== To be done ==
Give the material again in full, matching it exactly.

== Listed records ==
-- Start --
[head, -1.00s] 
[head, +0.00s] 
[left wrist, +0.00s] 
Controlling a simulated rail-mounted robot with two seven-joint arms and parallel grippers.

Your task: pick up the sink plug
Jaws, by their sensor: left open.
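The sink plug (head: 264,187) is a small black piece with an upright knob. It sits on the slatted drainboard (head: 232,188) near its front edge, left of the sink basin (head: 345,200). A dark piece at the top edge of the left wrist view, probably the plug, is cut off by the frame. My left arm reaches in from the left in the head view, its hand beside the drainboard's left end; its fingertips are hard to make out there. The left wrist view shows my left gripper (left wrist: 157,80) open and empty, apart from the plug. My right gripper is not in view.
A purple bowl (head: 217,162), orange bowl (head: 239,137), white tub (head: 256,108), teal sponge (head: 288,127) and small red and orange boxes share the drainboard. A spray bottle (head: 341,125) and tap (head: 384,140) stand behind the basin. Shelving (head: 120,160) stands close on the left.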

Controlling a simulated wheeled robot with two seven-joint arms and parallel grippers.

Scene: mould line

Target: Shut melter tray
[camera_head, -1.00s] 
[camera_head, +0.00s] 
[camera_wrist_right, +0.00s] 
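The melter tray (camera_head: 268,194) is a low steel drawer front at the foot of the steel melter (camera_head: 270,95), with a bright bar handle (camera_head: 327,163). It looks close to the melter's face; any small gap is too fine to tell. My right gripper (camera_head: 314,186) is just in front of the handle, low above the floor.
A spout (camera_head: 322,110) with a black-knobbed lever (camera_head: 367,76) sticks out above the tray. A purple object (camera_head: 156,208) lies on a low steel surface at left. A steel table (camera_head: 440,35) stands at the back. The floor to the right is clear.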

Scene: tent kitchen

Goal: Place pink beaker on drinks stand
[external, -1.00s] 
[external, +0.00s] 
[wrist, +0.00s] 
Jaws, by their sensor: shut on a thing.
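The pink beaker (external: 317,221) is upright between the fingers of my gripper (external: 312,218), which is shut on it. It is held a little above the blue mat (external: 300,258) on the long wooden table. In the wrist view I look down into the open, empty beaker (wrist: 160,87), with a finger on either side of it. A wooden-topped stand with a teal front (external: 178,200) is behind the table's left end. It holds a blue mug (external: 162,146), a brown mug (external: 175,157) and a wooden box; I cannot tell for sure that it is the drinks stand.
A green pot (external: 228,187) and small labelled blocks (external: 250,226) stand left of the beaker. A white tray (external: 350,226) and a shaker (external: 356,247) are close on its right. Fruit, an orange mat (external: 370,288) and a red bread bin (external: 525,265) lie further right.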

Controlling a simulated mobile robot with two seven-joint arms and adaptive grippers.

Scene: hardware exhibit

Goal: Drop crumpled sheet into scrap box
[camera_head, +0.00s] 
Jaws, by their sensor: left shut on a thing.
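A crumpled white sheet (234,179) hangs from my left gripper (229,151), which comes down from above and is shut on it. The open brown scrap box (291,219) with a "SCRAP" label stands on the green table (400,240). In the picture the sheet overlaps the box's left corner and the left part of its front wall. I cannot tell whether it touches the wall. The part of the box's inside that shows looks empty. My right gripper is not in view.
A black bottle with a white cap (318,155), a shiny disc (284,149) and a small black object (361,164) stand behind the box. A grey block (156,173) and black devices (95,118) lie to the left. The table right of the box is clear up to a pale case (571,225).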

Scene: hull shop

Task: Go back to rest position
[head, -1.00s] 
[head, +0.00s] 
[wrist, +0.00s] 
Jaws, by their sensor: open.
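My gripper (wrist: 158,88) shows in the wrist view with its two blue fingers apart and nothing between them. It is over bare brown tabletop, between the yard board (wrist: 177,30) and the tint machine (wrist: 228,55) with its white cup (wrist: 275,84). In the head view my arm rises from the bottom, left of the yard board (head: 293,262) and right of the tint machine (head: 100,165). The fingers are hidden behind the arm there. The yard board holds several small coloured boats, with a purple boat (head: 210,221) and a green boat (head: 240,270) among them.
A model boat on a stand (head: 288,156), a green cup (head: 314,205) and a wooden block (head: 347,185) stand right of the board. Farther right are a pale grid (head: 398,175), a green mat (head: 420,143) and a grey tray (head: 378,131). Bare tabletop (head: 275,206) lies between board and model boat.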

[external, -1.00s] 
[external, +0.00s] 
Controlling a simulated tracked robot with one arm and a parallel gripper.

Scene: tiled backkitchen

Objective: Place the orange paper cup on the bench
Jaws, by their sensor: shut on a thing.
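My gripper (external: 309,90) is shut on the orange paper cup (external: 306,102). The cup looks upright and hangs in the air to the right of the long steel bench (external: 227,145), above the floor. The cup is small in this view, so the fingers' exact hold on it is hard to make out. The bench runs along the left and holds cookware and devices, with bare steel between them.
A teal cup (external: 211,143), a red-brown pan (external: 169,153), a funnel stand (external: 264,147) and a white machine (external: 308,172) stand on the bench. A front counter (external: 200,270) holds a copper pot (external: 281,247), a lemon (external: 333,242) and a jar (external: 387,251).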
-- End --
== The solution ==
[head, -1.00s] 
[head, +0.00s] 
[left wrist, +0.00s] 
Controlling a simulated rail-mounted robot with two seven-joint arms and parallel grippers.

Your task: pick up the sink plug
Jaws, by their sensor: left open.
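The sink plug (head: 264,187) is a small black piece with an upright knob. It sits on the slatted drainboard (head: 232,188) near its front edge, left of the sink basin (head: 345,200). A dark piece at the top edge of the left wrist view, probably the plug, is cut off by the frame. My left arm reaches in from the left in the head view, its hand beside the drainboard's left end; its fingertips are hard to make out there. The left wrist view shows my left gripper (left wrist: 157,80) open and empty, apart from the plug. My right gripper is not in view.
A purple bowl (head: 217,162), orange bowl (head: 239,137), white tub (head: 256,108), teal sponge (head: 288,127) and small red and orange boxes share the drainboard. A spray bottle (head: 341,125) and tap (head: 384,140) stand behind the basin. Shelving (head: 120,160) stands close on the left.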

Controlling a simulated wheeled robot with two seven-joint arms and parallel grippers.

Scene: mould line

Target: Shut melter tray
[camera_head, -1.00s] 
[camera_head, +0.00s] 
[camera_wrist_right, +0.00s] 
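The melter tray (camera_head: 268,194) is a low steel drawer front at the foot of the steel melter (camera_head: 270,95), with a bright bar handle (camera_head: 327,163). It looks close to the melter's face; any small gap is too fine to tell. My right gripper (camera_head: 314,186) is just in front of the handle, low above the floor.
A spout (camera_head: 322,110) with a black-knobbed lever (camera_head: 367,76) sticks out above the tray. A purple object (camera_head: 156,208) lies on a low steel surface at left. A steel table (camera_head: 440,35) stands at the back. The floor to the right is clear.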

Scene: tent kitchen

Goal: Place pink beaker on drinks stand
[external, -1.00s] 
[external, +0.00s] 
[wrist, +0.00s] 
Jaws, by their sensor: shut on a thing.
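The pink beaker (external: 317,221) is upright between the fingers of my gripper (external: 312,218), which is shut on it. It is held a little above the blue mat (external: 300,258) on the long wooden table. In the wrist view I look down into the open, empty beaker (wrist: 160,87), with a finger on either side of it. A wooden-topped stand with a teal front (external: 178,200) is behind the table's left end. It holds a blue mug (external: 162,146), a brown mug (external: 175,157) and a wooden box; I cannot tell for sure that it is the drinks stand.
A green pot (external: 228,187) and small labelled blocks (external: 250,226) stand left of the beaker. A white tray (external: 350,226) and a shaker (external: 356,247) are close on its right. Fruit, an orange mat (external: 370,288) and a red bread bin (external: 525,265) lie further right.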

Controlling a simulated mobile robot with two seven-joint arms and adaptive grippers.

Scene: hardware exhibit

Goal: Drop crumpled sheet into scrap box
[camera_head, +0.00s] 
Jaws, by their sensor: left shut on a thing.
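A crumpled white sheet (234,179) hangs from my left gripper (229,151), which comes down from above and is shut on it. The open brown scrap box (291,219) with a "SCRAP" label stands on the green table (400,240). In the picture the sheet overlaps the box's left corner and the left part of its front wall. I cannot tell whether it touches the wall. The part of the box's inside that shows looks empty. My right gripper is not in view.
A black bottle with a white cap (318,155), a shiny disc (284,149) and a small black object (361,164) stand behind the box. A grey block (156,173) and black devices (95,118) lie to the left. The table right of the box is clear up to a pale case (571,225).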

Scene: hull shop

Task: Go back to rest position
[head, -1.00s] 
[head, +0.00s] 
[wrist, +0.00s] 
Jaws, by their sensor: open.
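My gripper (wrist: 158,88) shows in the wrist view with its two blue fingers apart and nothing between them. It is over bare brown tabletop, between the yard board (wrist: 177,30) and the tint machine (wrist: 228,55) with its white cup (wrist: 275,84). In the head view my arm rises from the bottom, left of the yard board (head: 293,262) and right of the tint machine (head: 100,165). The fingers are hidden behind the arm there. The yard board holds several small coloured boats, with a purple boat (head: 210,221) and a green boat (head: 240,270) among them.
A model boat on a stand (head: 288,156), a green cup (head: 314,205) and a wooden block (head: 347,185) stand right of the board. Farther right are a pale grid (head: 398,175), a green mat (head: 420,143) and a grey tray (head: 378,131). Bare tabletop (head: 275,206) lies between board and model boat.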

[external, -1.00s] 
[external, +0.00s] 
Controlling a simulated tracked robot with one arm and a parallel gripper.

Scene: tiled backkitchen

Objective: Place the orange paper cup on the bench
Jaws, by their sensor: shut on a thing.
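My gripper (external: 309,90) is shut on the orange paper cup (external: 306,102). The cup looks upright and hangs in the air to the right of the long steel bench (external: 227,145), above the floor. The cup is small in this view, so the fingers' exact hold on it is hard to make out. The bench runs along the left and holds cookware and devices, with bare steel between them.
A teal cup (external: 211,143), a red-brown pan (external: 169,153), a funnel stand (external: 264,147) and a white machine (external: 308,172) stand on the bench. A front counter (external: 200,270) holds a copper pot (external: 281,247), a lemon (external: 333,242) and a jar (external: 387,251).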

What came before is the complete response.